I have anecdotal evidence that it is ok to call the various clEnqueue* commands concurrently from host threads for different command queues. I have also shown that calling clEnqueueNDRangeKernel() concurrently from two threads for the same queue results in crashes and the like.

I think that the spec should say a lot more about thread safety, otherwise I have no idea if my code is going to be portable across different OpenCL implementations.

Perhaps to give NVidia a nudge in the right direction, the spec states the following in 3.2.1:


The command-queue schedules commands for execution on a device. These execute
asynchronously between the host and the device.

Given that, isn't a blocking clEnqueueNDRangeKernel() implementation in violation of the spec? Do NVidia reps read these forums, or should I go post this to their message boards?

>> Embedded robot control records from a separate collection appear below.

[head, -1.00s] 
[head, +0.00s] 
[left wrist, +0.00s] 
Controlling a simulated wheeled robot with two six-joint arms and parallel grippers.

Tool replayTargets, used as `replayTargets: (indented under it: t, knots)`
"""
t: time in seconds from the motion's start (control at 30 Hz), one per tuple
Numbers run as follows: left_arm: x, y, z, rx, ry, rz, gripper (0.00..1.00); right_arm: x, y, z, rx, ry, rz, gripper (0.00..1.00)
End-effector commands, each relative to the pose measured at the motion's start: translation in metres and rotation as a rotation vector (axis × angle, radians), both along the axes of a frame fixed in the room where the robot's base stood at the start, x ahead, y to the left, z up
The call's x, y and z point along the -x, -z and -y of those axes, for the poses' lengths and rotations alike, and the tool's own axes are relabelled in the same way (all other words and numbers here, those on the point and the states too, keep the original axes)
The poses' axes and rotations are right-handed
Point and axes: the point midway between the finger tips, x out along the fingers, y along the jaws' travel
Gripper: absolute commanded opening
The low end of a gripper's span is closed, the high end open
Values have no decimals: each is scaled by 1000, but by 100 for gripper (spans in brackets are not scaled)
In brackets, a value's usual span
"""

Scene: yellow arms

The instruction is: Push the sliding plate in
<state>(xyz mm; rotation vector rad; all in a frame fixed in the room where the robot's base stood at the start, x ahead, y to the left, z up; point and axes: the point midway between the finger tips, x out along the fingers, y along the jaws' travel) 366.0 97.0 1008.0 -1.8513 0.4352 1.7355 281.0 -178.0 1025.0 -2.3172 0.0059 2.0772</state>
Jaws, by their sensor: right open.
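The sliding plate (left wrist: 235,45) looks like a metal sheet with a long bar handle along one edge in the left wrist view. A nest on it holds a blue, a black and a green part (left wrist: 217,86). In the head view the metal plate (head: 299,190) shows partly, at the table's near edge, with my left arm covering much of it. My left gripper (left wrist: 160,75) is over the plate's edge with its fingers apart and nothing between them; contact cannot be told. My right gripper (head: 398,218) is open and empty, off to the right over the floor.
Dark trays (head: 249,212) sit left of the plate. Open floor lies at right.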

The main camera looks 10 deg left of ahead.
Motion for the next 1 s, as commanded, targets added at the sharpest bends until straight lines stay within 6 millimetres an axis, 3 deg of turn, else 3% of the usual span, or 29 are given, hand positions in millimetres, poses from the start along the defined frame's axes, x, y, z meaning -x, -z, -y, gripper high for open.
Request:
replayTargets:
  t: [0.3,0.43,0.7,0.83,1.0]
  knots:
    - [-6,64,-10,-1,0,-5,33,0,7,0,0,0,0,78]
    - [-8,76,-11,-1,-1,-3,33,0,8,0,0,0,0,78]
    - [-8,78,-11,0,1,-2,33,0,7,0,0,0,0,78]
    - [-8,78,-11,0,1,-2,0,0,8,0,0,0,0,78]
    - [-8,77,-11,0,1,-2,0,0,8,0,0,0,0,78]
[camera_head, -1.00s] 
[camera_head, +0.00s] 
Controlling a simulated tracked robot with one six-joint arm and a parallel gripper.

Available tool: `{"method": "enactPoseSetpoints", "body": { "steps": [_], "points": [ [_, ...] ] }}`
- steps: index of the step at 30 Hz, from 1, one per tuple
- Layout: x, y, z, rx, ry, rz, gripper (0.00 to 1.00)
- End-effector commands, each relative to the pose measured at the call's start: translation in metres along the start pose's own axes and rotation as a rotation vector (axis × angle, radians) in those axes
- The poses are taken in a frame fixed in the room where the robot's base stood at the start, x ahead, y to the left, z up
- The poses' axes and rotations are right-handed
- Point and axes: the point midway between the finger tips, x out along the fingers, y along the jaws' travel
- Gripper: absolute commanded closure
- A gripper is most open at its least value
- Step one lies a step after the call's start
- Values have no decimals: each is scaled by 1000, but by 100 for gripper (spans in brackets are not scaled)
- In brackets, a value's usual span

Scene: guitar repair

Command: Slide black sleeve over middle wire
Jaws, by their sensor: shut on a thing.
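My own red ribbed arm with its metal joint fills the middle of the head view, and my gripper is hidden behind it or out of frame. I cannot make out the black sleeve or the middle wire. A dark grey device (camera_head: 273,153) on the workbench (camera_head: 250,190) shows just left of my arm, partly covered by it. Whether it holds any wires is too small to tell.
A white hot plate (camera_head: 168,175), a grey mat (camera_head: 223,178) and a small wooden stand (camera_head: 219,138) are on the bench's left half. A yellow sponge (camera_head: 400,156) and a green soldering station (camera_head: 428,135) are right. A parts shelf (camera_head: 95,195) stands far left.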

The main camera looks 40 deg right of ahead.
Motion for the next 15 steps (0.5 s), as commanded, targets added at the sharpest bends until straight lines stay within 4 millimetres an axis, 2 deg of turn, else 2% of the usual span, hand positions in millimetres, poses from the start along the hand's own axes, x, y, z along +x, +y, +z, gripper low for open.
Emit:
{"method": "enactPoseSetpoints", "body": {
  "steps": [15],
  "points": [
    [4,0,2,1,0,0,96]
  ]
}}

I'd really like to know NVidia's stance on this matter.

Cheers,

Dan

coleb
05-12-2010, 09:21 AM
I think that the spec should say a lot more about thread safety, otherwise I have no idea if my code is going to be portable across different OpenCL implementations.


The next version of the spec (OpenCL 1.1), has a lot more detail in the thread safety section. Since we're a new member of the khronos group I'm not sure how much more I'm allowed to say.



Given that, isn't a blocking clEnqueueNDRangeKernel() implementation in violation of the spec? Do NVidia reps read these forums, or should I go post this to their message boards? I'd really like to know NVidia's stance on this matter.


I'm working with an NVidia engineer on my current project. He suggestion was "use separate contexts for each host thread/device". I had to entirely re-write how my multi-threaded worked to get around this since it was crashing the NVidia OpenCL beta, though I haven't gone back and tried this branch of code on the released 3.0 driver.

Klear
09-01-2011, 12:32 AM
I'm curious whether you see the same behavior in Fermi. I know from talking with an NVidia employee the only way to take advantage of Fermi's concurrent kernel execution is if all those kernels belong to the same context.